Romeo Moon – Dream Seed [Romeo Moon Bandcamp]
About 5 years ago, Naarm/Melbourne musician Kevin Orr released an EP under his Romeo Moon alias called It Unfolds, a beautiful amalgam of Radiohead, krautrock and Talk Talk-style postrock. With a catalogue going back 5 years earlier, it’s taken that amount of time for his next release to start sneaking out. “Dream Seed” is as lovely as the previous work, a gentle song of low drones, acoustic guitar refrains and a repeated lyric that all slowly grows and then fades away. Stay tuned for more…

Laurence Pike – Introit [The Leaf Label/Bandcamp]
By now, Eora/Sydney drummer Laurence Pike has three solo albums under his belt along with various EPs, and of course renowned work with Triosk, Pivot/PVT and Szun Waves… His previous albums have mixed his impeccable jazz-trained drumming with live-triggered samples in his own unique way, but The Undreamt-of Centre, coming in September, opens a new chapter for Pike, augmenting his drums, electronics & keyboards with lush arrangements for the Sydney Philharmonia Choir‘s VOX choir (made up of 18-30 year olds). The choir, in a sense, came first here: Pike had had the idea of writing a requiem for drums, electronics and choir some time ago, and then sadly witnessed his father-in-law decline and pass away during the lockdowns. Rainer Maria Rilke’s poetry based on the myth of Orpheus and Eurydice became the final piece of the puzzle. Listening to this first piece from the album, Pike has been very successful in merging these different forms, and from what I’ve heard of the rest of the album, it’s moving and innovative.

MMMD – Taxonomia [Antifrost/Bandcamp]
I guess first impressions leave a mark. The earliest releases from Greek band MMMD, now sometimes styled MMMΔ and at that point known as Mohammad, were massive, tectonic drone works with double bass, cello and electronic oscillators. Double bassist Coti K is no longer a member but remains connected, while the core of Nikos Veliotos and Ilios continue with ice-blasted sub-bass music that mixes synthcore with arcane chants. It’s still some kind of mix of Eastern European folk and classical with deep drone, but sounding like the scene in a sci-fi horror movie when the crew enter a gigantic malevolent alien structure.

Assyouti – Kraken Sight [PAYNOMINDTOUS/Bandcamp]
The Egyptian electronic scene is bustling with inventiveness, and Assyouti is one of its more recent proponents – his first EP came out a couple of years ago, although he’s been DJing for at least 5 years. He’s now based in Berlin (who isn’t?) and his new EP comes from Turin-based experimental electronic label PAYNOMINDTOUS. The Kraken Sight EP is a distorted, industrial take on bass, techno and, on the title track, something like breakcore.

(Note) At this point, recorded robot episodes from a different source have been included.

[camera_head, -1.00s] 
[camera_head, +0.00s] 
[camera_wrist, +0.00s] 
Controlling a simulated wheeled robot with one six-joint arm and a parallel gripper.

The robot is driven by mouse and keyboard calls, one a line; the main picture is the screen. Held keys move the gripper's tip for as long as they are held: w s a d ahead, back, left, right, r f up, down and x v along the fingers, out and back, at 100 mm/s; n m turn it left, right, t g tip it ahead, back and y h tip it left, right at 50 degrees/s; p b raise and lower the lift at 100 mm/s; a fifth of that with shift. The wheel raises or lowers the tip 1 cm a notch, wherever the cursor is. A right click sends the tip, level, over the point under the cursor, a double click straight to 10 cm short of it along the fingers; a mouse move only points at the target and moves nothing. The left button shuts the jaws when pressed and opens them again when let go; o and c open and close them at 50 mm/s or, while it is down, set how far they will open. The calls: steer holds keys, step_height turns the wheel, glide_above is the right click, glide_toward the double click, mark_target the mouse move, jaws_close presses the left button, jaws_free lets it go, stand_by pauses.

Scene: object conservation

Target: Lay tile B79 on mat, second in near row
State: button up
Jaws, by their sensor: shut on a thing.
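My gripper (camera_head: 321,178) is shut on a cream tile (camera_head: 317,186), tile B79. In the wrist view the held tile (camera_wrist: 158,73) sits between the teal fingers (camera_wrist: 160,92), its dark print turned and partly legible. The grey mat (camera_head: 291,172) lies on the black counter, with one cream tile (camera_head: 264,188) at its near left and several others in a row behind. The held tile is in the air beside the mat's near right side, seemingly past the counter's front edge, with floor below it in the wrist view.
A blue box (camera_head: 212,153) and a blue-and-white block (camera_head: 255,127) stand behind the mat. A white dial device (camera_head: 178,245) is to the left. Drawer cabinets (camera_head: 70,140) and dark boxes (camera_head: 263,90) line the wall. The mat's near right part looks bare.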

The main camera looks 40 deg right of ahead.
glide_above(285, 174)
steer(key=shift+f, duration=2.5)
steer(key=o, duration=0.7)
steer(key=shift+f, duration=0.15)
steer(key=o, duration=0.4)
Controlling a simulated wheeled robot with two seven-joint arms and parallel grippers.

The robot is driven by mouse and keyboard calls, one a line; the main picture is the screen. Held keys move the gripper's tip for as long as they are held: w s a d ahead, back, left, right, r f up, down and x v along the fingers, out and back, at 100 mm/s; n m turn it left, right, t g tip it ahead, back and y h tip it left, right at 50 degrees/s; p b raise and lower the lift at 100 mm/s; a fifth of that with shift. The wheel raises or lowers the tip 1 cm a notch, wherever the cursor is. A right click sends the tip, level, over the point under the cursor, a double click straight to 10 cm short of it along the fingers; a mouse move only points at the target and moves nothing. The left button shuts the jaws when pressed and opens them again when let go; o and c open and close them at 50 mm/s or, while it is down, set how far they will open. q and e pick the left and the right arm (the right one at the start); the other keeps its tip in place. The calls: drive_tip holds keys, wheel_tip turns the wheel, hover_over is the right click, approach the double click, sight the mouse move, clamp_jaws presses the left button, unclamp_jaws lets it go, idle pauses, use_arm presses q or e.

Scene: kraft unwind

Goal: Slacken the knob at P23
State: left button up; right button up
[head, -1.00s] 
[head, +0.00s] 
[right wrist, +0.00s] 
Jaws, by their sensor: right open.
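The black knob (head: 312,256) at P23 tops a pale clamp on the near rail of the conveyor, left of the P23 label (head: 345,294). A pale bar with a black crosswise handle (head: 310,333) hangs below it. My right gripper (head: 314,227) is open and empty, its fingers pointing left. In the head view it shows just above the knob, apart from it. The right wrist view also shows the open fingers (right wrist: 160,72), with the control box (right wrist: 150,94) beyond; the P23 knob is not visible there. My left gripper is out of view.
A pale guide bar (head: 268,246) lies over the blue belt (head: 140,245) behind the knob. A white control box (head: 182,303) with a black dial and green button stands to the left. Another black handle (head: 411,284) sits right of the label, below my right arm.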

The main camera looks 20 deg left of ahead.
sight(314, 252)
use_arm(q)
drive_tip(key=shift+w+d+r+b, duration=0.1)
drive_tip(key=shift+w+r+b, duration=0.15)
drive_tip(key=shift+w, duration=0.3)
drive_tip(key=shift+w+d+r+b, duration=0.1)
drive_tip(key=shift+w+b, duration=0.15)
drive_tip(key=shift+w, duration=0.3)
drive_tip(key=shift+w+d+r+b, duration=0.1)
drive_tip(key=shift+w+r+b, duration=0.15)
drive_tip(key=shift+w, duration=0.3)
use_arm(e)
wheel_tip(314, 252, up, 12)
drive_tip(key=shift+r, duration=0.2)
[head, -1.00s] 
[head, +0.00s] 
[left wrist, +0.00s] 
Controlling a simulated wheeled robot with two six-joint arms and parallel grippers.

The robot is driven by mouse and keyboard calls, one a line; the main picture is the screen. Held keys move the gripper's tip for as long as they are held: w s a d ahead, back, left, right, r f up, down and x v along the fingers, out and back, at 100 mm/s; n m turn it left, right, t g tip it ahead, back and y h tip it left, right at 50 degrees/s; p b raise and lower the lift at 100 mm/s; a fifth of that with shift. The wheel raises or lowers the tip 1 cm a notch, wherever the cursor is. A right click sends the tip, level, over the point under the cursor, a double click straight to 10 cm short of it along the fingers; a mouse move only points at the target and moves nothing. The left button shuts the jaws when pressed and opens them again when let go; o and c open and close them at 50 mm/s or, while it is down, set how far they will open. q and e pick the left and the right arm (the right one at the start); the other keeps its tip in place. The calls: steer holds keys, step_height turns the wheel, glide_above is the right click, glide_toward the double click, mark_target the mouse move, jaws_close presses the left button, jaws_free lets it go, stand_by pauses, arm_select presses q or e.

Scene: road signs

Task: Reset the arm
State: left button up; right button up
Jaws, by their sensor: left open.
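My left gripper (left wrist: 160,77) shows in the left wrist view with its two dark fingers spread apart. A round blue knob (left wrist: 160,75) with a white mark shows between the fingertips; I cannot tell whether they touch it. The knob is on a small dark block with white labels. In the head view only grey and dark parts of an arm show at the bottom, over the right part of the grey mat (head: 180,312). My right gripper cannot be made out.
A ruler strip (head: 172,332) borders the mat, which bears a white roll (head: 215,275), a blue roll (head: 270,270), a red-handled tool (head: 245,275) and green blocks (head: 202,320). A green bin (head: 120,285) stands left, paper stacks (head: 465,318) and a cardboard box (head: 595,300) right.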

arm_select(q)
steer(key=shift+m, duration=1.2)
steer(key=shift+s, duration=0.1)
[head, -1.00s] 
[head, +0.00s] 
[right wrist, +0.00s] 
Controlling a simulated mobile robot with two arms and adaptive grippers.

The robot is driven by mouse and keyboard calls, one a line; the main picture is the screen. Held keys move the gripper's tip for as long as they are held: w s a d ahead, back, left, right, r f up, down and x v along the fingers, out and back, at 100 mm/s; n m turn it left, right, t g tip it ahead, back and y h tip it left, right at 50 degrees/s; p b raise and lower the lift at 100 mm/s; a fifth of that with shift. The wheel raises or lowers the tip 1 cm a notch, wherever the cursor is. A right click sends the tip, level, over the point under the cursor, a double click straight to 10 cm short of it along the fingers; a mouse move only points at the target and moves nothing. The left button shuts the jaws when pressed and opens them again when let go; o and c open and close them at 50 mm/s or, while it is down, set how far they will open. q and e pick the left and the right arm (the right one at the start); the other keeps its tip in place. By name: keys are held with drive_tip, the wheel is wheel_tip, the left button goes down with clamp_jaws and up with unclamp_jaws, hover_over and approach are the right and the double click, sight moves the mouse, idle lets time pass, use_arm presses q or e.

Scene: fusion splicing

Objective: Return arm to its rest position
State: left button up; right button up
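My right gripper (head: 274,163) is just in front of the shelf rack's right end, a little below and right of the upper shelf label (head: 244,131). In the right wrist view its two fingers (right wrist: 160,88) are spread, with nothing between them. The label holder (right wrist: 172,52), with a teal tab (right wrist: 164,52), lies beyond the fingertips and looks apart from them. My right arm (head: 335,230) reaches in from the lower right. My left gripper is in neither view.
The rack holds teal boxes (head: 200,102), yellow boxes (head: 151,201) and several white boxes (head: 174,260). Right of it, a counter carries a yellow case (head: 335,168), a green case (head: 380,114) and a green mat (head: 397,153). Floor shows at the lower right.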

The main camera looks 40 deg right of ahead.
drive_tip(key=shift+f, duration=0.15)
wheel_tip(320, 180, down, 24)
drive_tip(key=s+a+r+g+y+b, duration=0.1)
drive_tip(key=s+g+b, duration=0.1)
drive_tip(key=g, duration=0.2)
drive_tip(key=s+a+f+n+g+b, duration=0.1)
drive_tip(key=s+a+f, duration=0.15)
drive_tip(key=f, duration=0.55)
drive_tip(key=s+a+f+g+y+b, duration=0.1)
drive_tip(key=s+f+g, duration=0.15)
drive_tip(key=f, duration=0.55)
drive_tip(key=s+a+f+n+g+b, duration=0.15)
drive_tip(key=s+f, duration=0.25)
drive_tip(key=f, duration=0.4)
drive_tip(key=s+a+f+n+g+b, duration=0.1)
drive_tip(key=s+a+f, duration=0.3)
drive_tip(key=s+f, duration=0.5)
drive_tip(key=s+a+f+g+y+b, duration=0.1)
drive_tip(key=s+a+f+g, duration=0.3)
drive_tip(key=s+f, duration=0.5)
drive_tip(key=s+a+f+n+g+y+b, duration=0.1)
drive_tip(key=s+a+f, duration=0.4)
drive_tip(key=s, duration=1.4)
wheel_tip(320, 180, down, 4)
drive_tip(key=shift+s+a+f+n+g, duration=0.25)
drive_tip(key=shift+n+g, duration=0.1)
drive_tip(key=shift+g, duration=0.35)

GILA – Electrified Tea Garden [Lex/Bandcamp]
GILA – Infinite 5AM Youtube [Lex/Bandcamp]
Almost 4 years since his last full-length, Denver-based GILA returns with Domain Expansion. By and large it’s in the same space as his earlier work – bass-heavy beats with strictly controlled breakbeats leaving plenty of white space, and space for head-nodding. While GILA’s bass roots are probably more in southern US hip-hop & trap, there are clear nods to UK bass too, including LTJ Bukem-styled d’n’b.

DJ FLP – Portal [DJ FLP Bandcamp]
A fair way east and a bit north of Denver we find Ann Arbor, Michigan-based DJ FLP, mixing jungle in with footwork as is his wont. “Portal” is pay what you want and it’s a very fine, classy sampler of his craft.

Xylitol – Jelena [Planet µ/Bandcamp]
Xylitol – Miha [Planet µ/Bandcamp]
Xylitol – Empty Vessel [Planet µ/Bandcamp]
One of the best decisions of Planet µ recently (and they’re one of my favourite record labels) was the signing of Catherine Backhouse aka Xylitol, who’s been around the UK experimental electronic scene for well nigh a couple of decades, making minimal house, synth-pop, ambient, who knows what else. She DJs under the name DJ Bunnyhausen, and is something of an expert on Eastern European pop and electronica. For Anemones we find Xylitol deep in IDM mode, with plenty of jungle/drill’n’bass workouts (from under 2 minutes to almost 10!) as well as slower breakbeat-driven melodic tunes in the vein of label boss Mike Paradinas/µ-Ziq. Uniformly excellent.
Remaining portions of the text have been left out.